(Robot call records)
-------

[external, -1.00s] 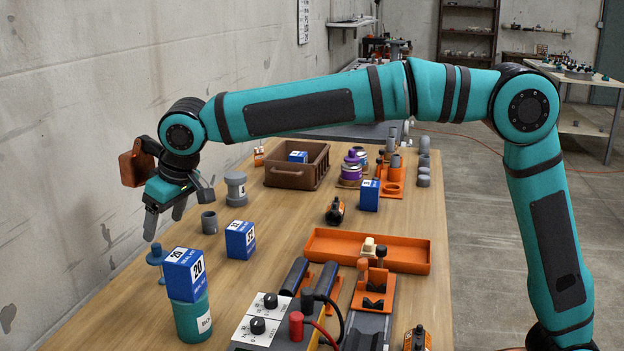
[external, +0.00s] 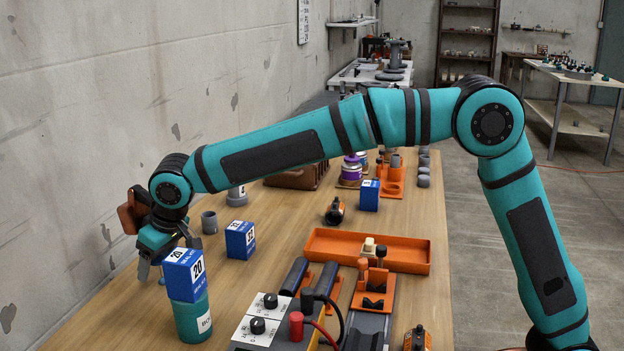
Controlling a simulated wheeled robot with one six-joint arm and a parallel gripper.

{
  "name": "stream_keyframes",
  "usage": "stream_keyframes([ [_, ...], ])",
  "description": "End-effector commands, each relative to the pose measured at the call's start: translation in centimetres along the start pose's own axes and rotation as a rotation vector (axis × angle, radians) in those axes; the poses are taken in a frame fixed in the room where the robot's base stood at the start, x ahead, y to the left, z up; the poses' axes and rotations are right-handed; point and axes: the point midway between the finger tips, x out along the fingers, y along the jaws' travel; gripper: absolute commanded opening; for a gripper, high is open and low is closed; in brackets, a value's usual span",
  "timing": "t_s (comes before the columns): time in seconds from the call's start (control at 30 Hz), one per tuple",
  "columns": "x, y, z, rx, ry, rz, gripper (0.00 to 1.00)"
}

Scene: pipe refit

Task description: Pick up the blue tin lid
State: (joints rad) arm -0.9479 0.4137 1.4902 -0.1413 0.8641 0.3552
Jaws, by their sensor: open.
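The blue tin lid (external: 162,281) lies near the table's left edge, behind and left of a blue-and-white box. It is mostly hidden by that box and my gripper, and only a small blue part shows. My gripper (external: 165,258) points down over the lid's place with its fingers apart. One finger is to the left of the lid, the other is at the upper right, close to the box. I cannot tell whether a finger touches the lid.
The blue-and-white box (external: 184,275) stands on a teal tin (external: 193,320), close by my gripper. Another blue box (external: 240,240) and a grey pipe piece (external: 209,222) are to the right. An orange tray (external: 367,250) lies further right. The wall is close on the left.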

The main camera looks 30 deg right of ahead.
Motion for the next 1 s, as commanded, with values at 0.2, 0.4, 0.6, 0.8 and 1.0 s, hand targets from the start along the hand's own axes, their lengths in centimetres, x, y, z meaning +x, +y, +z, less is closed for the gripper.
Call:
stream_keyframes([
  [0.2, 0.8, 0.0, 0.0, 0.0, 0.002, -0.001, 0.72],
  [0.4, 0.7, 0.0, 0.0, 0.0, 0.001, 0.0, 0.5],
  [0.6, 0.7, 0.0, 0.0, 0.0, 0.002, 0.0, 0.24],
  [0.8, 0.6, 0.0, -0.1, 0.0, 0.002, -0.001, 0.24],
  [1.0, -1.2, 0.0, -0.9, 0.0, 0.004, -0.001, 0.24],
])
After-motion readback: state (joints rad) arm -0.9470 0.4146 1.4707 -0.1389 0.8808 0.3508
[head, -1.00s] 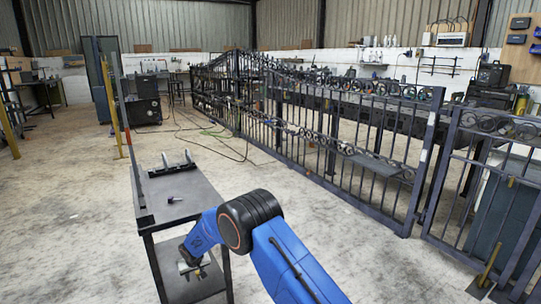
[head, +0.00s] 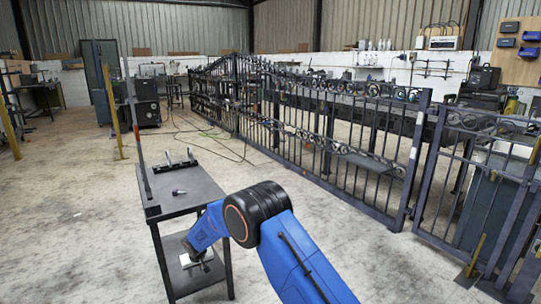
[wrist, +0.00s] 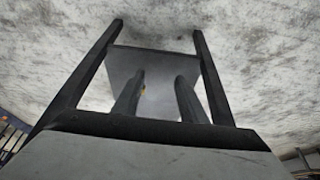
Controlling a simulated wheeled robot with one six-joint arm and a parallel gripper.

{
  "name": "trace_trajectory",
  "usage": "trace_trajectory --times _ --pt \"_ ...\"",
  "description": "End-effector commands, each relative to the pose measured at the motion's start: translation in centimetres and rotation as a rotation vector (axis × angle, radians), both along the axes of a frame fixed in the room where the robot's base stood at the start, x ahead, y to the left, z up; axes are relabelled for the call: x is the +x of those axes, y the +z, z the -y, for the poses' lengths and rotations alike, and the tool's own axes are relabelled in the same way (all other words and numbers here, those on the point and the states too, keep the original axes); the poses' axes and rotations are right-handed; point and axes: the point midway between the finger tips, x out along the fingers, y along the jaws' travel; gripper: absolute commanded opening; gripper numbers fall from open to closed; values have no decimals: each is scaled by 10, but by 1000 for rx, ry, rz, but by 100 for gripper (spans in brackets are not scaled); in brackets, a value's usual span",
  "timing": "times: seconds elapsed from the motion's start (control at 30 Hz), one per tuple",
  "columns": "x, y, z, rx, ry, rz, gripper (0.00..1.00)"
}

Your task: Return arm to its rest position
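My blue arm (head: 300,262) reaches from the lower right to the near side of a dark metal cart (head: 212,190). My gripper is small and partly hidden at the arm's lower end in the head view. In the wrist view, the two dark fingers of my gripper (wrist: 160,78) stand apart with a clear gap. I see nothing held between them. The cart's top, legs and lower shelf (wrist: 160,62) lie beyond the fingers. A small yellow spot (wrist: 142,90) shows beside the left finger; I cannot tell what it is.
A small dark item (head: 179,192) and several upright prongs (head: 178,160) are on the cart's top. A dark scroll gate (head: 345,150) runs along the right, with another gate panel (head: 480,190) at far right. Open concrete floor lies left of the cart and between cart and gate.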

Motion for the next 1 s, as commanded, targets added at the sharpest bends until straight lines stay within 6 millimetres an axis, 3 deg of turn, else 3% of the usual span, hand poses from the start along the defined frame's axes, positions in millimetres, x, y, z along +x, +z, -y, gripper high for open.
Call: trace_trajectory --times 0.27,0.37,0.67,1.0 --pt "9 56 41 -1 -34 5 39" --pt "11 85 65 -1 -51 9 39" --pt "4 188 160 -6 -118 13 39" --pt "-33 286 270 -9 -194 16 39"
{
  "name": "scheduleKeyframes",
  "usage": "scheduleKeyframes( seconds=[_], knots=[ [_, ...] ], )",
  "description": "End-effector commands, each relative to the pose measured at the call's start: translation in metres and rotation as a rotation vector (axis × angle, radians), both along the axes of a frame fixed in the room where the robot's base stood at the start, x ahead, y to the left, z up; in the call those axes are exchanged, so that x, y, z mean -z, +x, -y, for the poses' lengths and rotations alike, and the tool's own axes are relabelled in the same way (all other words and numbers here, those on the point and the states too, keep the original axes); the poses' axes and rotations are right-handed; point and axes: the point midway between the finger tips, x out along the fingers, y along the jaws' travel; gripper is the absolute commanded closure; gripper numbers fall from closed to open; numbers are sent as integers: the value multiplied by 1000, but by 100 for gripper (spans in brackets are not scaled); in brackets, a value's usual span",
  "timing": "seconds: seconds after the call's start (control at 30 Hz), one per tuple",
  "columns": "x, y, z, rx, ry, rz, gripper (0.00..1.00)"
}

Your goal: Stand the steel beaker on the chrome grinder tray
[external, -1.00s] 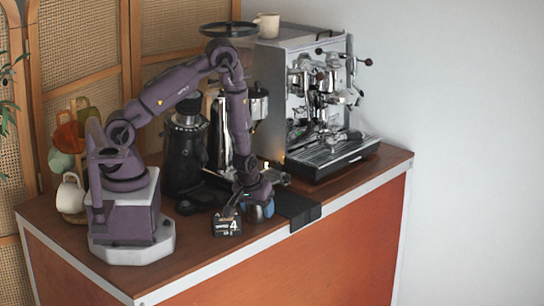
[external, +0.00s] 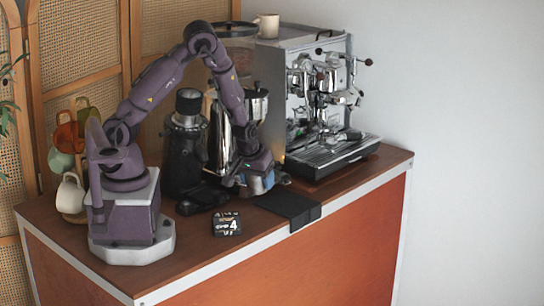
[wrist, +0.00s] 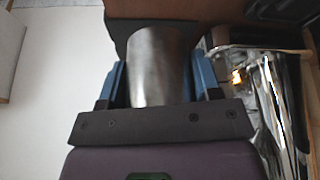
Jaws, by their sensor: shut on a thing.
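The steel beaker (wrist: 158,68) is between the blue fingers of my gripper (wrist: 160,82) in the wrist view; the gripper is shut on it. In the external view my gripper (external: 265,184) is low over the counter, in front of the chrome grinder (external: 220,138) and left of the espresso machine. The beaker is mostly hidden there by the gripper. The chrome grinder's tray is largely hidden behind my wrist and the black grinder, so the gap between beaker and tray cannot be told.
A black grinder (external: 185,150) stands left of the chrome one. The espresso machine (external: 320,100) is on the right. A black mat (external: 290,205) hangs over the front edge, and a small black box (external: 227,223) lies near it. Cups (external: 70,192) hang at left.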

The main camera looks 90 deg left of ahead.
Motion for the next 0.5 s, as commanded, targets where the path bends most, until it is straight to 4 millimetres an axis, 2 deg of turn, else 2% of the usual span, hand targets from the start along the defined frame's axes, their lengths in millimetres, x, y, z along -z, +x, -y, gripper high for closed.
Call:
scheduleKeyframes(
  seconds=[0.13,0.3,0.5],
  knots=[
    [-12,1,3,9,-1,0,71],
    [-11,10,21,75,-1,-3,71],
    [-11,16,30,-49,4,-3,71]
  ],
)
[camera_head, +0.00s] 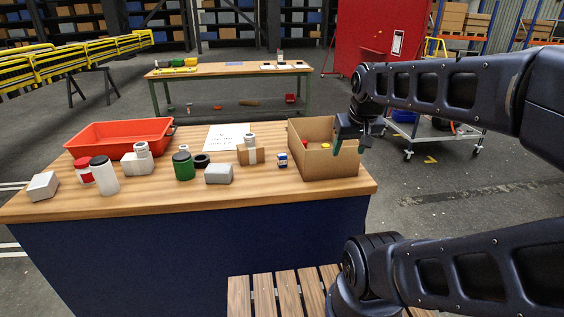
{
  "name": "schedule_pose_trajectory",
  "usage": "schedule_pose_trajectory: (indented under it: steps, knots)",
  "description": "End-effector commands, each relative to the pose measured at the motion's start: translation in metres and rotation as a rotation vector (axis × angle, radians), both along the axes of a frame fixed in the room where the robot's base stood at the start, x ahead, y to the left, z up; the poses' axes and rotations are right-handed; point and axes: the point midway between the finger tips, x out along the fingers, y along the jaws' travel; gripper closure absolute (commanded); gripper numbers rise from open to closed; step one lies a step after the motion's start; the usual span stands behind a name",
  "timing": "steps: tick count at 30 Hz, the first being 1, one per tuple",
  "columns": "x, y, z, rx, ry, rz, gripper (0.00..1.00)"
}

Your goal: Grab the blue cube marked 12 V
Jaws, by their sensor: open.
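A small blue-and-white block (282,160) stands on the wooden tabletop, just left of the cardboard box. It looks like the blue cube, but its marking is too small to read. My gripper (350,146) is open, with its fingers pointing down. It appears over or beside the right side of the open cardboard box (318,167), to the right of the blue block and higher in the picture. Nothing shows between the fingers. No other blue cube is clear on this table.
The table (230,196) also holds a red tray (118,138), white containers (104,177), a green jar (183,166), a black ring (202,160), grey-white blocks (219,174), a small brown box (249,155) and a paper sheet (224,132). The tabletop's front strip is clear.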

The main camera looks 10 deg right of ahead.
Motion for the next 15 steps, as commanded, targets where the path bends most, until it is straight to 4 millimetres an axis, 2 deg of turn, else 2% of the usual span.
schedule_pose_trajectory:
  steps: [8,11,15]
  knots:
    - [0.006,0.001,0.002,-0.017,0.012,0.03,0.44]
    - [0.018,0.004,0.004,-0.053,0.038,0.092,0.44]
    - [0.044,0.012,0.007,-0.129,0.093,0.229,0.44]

-------

Problem requirements
Find every line in the records above that contains the word "relabelled", and copy each one.

Final result
  "description": "End-effector commands, each relative to the pose measured at the motion's start: translation in centimetres and rotation as a rotation vector (axis × angle, radians), both along the axes of a frame fixed in the room where the robot's base stood at the start, x ahead, y to the left, z up; axes are relabelled for the call: x is the +x of those axes, y the +z, z the -y, for the poses' lengths and rotations alike, and the tool's own axes are relabelled in the same way (all other words and numbers here, those on the point and the states too, keep the original axes); the poses' axes and rotations are right-handed; point and axes: the point midway between the finger tips, x out along the fingers, y along the jaws' travel; gripper: absolute commanded opening; gripper numbers fall from open to closed; values have no decimals: each is scaled by 10, but by 1000 for rx, ry, rz, but by 100 for gripper (spans in brackets are not scaled); in brackets, a value's usual span",
  "description": "End-effector commands, each relative to the pose measured at the call's start: translation in metres and rotation as a rotation vector (axis × angle, radians), both along the axes of a frame fixed in the room where the robot's base stood at the start, x ahead, y to the left, z up; in the call those axes are exchanged, so that x, y, z mean -z, +x, -y, for the poses' lengths and rotations alike, and the tool's own axes are relabelled in the same way (all other words and numbers here, those on the point and the states too, keep the original axes); the poses' axes and rotations are right-handed; point and axes: the point midway between the finger tips, x out along the fingers, y along the jaws' travel; gripper is the absolute commanded closure; gripper numbers fall from closed to open; numbers are sent as integers: the value multiplied by 1000, but by 100 for gripper (spans in brackets are not scaled); in brackets, a value's usual span",

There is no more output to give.